§ **Direction**
Copy out all the lines exactly. Omit pictures.

§ **Material shown**
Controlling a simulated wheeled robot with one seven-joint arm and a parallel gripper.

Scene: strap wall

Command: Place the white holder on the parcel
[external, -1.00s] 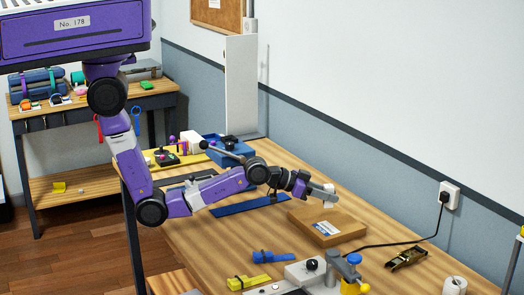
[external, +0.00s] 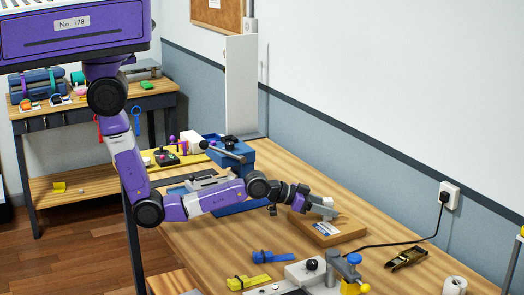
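The parcel (external: 350,230) is a flat brown box with a white and blue label on top, lying on the wooden workbench. My gripper (external: 328,210) is low over the parcel's far part, pointing right and slightly down. A small white piece, the white holder (external: 328,202), shows at its fingertips, and the gripper appears shut on it. The fingers hide part of the holder. I cannot tell whether its underside touches the parcel.
A blue strap (external: 273,257) and a yellow strap (external: 249,282) lie in front of the parcel. A grey clamp-like fixture (external: 345,268) stands at the front edge. A black cable (external: 395,243) runs right to the wall socket. A ratchet buckle (external: 407,257) and a white roll (external: 453,286) lie at right.

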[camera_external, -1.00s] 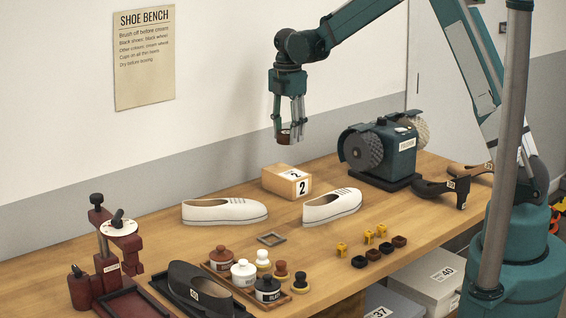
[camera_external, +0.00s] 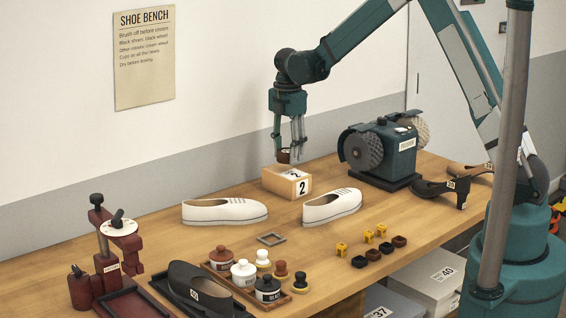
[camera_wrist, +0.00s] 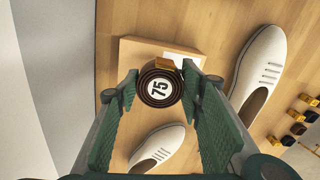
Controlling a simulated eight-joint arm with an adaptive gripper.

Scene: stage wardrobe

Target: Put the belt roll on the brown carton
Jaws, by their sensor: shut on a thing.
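The belt roll (camera_wrist: 160,85) is a dark brown coil with a gold buckle and a white label reading 75. My gripper (camera_external: 291,156) is shut on it; the roll shows small between the fingertips in the external view. In the wrist view the roll sits between the two green finger pads. The brown carton (camera_external: 286,186) carries a label with the number 2 and stands on the bench below the gripper. In the wrist view the carton (camera_wrist: 128,58) lies behind the roll, which covers part of it. I cannot tell whether the roll touches the carton's top.
White shoes stand on both sides of the carton, one at left (camera_external: 224,212) and one at right (camera_external: 332,207). A teal polishing machine (camera_external: 384,150) stands to the right. The wall is close behind.

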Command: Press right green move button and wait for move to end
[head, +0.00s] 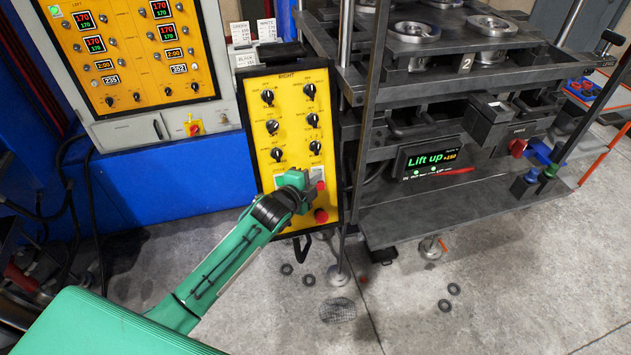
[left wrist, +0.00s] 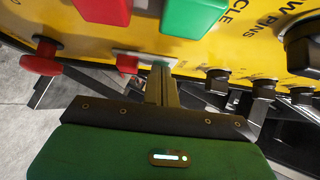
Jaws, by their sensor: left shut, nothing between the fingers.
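The yellow control panel marked RIGHT (head: 290,115) stands in the middle of the head view, with several black knobs and red buttons low on it. My left gripper (head: 312,187) is shut and empty, with its tips at the panel's lower right. In the left wrist view the shut fingers (left wrist: 160,82) reach a light plate on the panel, beside a small red button (left wrist: 127,63). The fingertips cover the spot beside that button, and I cannot tell whether they touch it. A large green button (left wrist: 192,14) and a large red one (left wrist: 103,10) show above. My right gripper is out of view.
A red mushroom button (left wrist: 42,60) sticks out at the left in the wrist view. The left control cabinet (head: 130,55) is at upper left. Several dark rings lie on the floor.

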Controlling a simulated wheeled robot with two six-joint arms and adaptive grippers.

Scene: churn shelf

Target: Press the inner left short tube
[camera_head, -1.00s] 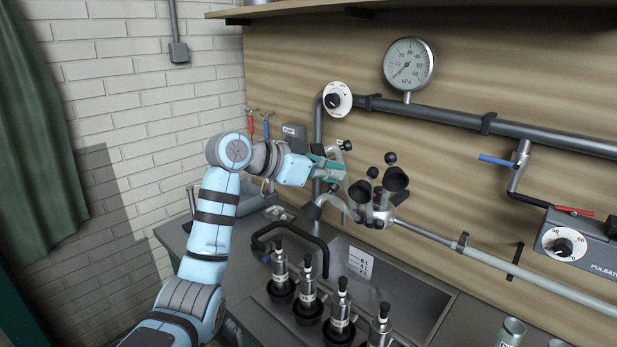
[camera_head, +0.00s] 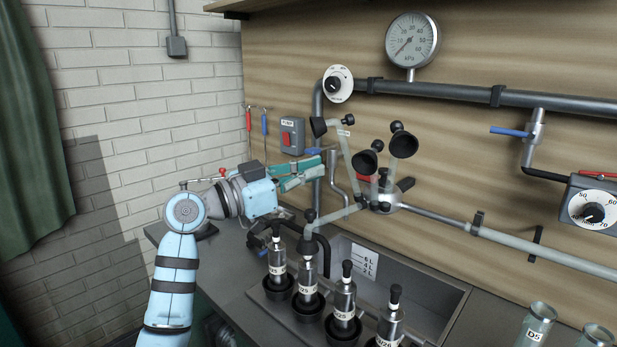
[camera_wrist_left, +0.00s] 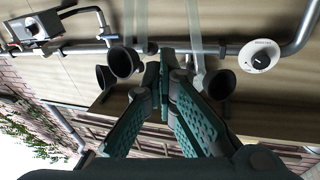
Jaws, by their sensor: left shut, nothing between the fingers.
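The milking claw (camera_head: 388,197) is mounted on the wall pipe, with clear short tubes and black cups around it. Another tube bends left and down towards the sink. I cannot tell for certain which is the inner left one. My left gripper (camera_head: 318,168) is shut and empty, left of the rising tube. In the left wrist view its fingertips (camera_wrist_left: 165,60) point between two pale tubes (camera_wrist_left: 194,30), with black cups on both sides.
Several metal cylinders (camera_head: 343,300) with black tops stand in front of the sink (camera_head: 425,290). A gauge (camera_head: 412,40) and dial (camera_head: 338,84) are above on the pipework. A grey switch box (camera_head: 292,136) is behind the gripper.

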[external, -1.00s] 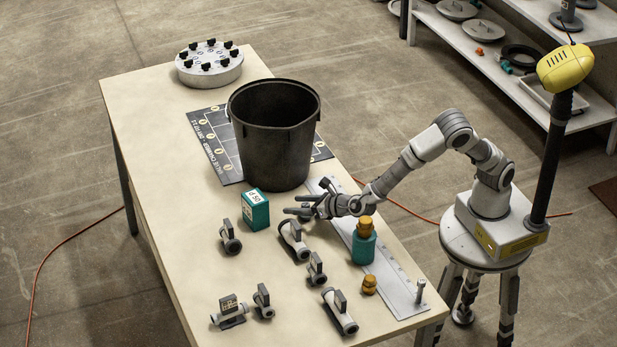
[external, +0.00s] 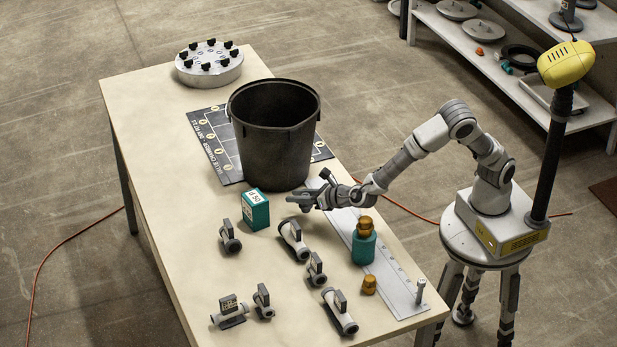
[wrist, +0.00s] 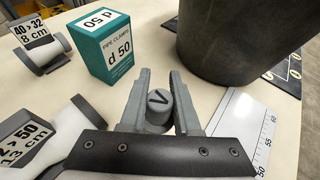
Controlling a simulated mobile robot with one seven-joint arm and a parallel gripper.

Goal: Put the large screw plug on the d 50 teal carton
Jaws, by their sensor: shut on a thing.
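A grey round plug (wrist: 158,104) with a dark V-shaped mark on top sits between the jaws in the wrist view, matching the large screw plug. My gripper (wrist: 160,98) is shut on it. In the external view my gripper (external: 300,202) is above the table, right of the carton, and the plug is hard to make out there. The teal d 50 carton (external: 256,213) stands upright on the table with a white label on its top. In the wrist view the carton (wrist: 108,57) is just beyond the jaws, up and left, and its visible top is bare.
A black bucket (external: 273,140) stands close behind the gripper and carton. Grey valve fittings (external: 293,238) lie in front. A teal bottle (external: 363,248) with an orange top, a small orange piece (external: 369,285) and a long ruler (external: 395,282) are at the right.

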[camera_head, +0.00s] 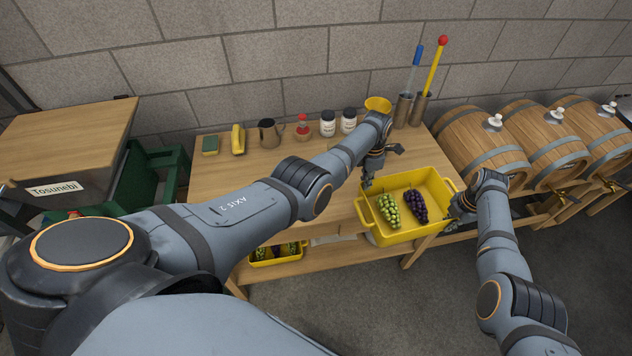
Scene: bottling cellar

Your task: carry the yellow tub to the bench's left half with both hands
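The yellow tub (412,233) is at the right end of the wooden bench (250,185), by its front edge. It holds green grapes (389,210) and dark purple grapes (416,205). My left gripper (368,182) points down at the tub's back left corner, above the left handle (362,212). My right gripper (459,206) is at the tub's right side, close to the right handle (450,186). Both sets of fingertips are small and partly hidden, so I cannot tell whether either is closed on the tub.
Barrels (482,142) stand right. Another yellow tub (277,260) is below.

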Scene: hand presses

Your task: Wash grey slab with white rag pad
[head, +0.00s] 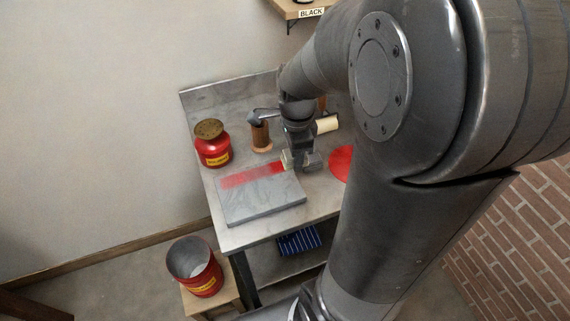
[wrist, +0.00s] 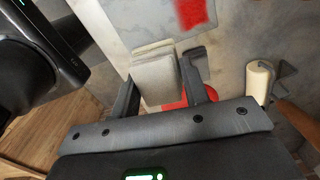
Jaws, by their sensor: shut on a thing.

§ **Response to this exercise**
Controlling a simulated wheeled robot with one seven-joint arm and a parallel gripper.

Scene: strap wall

Command: Place the white holder on the parcel
[external, -1.00s] 
[external, +0.00s] 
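The parcel (external: 350,230) is a flat brown box with a white and blue label on top, lying on the wooden workbench. My gripper (external: 328,210) is low over the parcel's far part, pointing right and slightly down. A small white piece, the white holder (external: 328,202), shows at its fingertips, and the gripper appears shut on it. The fingers hide part of the holder. I cannot tell whether its underside touches the parcel.
A blue strap (external: 273,257) and a yellow strap (external: 249,282) lie in front of the parcel. A grey clamp-like fixture (external: 345,268) stands at the front edge. A black cable (external: 395,243) runs right to the wall socket. A ratchet buckle (external: 407,257) and a white roll (external: 453,286) lie at right.

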[camera_external, -1.00s] 
[camera_external, +0.00s] 
[camera_wrist, +0.00s] 
Controlling a simulated eight-joint arm with an adaptive gripper.

Scene: stage wardrobe

Target: Put the belt roll on the brown carton
Jaws, by their sensor: shut on a thing.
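The belt roll (camera_wrist: 160,85) is a dark brown coil with a gold buckle and a white label reading 75. My gripper (camera_external: 291,156) is shut on it; the roll shows small between the fingertips in the external view. In the wrist view the roll sits between the two green finger pads. The brown carton (camera_external: 286,186) carries a label with the number 2 and stands on the bench below the gripper. In the wrist view the carton (camera_wrist: 128,58) lies behind the roll, which covers part of it. I cannot tell whether the roll touches the carton's top.
White shoes stand on both sides of the carton, one at left (camera_external: 224,212) and one at right (camera_external: 332,207). A teal polishing machine (camera_external: 384,150) stands to the right. The wall is close behind.

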Command: Press right green move button and wait for move to end
[head, +0.00s] 
[left wrist, +0.00s] 
Jaws, by their sensor: left shut, nothing between the fingers.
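The yellow control panel marked RIGHT (head: 290,115) stands in the middle of the head view, with several black knobs and red buttons low on it. My left gripper (head: 312,187) is shut and empty, with its tips at the panel's lower right. In the left wrist view the shut fingers (left wrist: 160,82) reach a light plate on the panel, beside a small red button (left wrist: 127,63). The fingertips cover the spot beside that button, and I cannot tell whether they touch it. A large green button (left wrist: 192,14) and a large red one (left wrist: 103,10) show above. My right gripper is out of view.
A red mushroom button (left wrist: 42,60) sticks out at the left in the wrist view. The left control cabinet (head: 130,55) is at upper left. Several dark rings lie on the floor.

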Controlling a simulated wheeled robot with two six-joint arms and adaptive grippers.

Scene: churn shelf

Target: Press the inner left short tube
[camera_head, -1.00s] 
[camera_head, +0.00s] 
[camera_wrist_left, +0.00s] 
Jaws, by their sensor: left shut, nothing between the fingers.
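The milking claw (camera_head: 388,197) is mounted on the wall pipe, with clear short tubes and black cups around it. Another tube bends left and down towards the sink. I cannot tell for certain which is the inner left one. My left gripper (camera_head: 318,168) is shut and empty, left of the rising tube. In the left wrist view its fingertips (camera_wrist_left: 165,60) point between two pale tubes (camera_wrist_left: 194,30), with black cups on both sides.
Several metal cylinders (camera_head: 343,300) with black tops stand in front of the sink (camera_head: 425,290). A gauge (camera_head: 412,40) and dial (camera_head: 338,84) are above on the pipework. A grey switch box (camera_head: 292,136) is behind the gripper.

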[external, -1.00s] 
[external, +0.00s] 
[wrist, +0.00s] 
Controlling a simulated mobile robot with one seven-joint arm and a parallel gripper.

Goal: Put the large screw plug on the d 50 teal carton
Jaws, by their sensor: shut on a thing.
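A grey round plug (wrist: 158,104) with a dark V-shaped mark on top sits between the jaws in the wrist view, matching the large screw plug. My gripper (wrist: 160,98) is shut on it. In the external view my gripper (external: 300,202) is above the table, right of the carton, and the plug is hard to make out there. The teal d 50 carton (external: 256,213) stands upright on the table with a white label on its top. In the wrist view the carton (wrist: 108,57) is just beyond the jaws, up and left, and its visible top is bare.
A black bucket (external: 273,140) stands close behind the gripper and carton. Grey valve fittings (external: 293,238) lie in front. A teal bottle (external: 363,248) with an orange top, a small orange piece (external: 369,285) and a long ruler (external: 395,282) are at the right.

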[camera_head, +0.00s] 
Scene: bottling cellar

Your task: carry the yellow tub to the bench's left half with both hands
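The yellow tub (412,233) is at the right end of the wooden bench (250,185), by its front edge. It holds green grapes (389,210) and dark purple grapes (416,205). My left gripper (368,182) points down at the tub's back left corner, above the left handle (362,212). My right gripper (459,206) is at the tub's right side, close to the right handle (450,186). Both sets of fingertips are small and partly hidden, so I cannot tell whether either is closed on the tub.
Barrels (482,142) stand right. Another yellow tub (277,260) is below.

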Scene: hand presses

Your task: Wash grey slab with white rag pad
[head, +0.00s] 
[wrist, +0.00s] 
Jaws, by their sensor: shut on a thing.

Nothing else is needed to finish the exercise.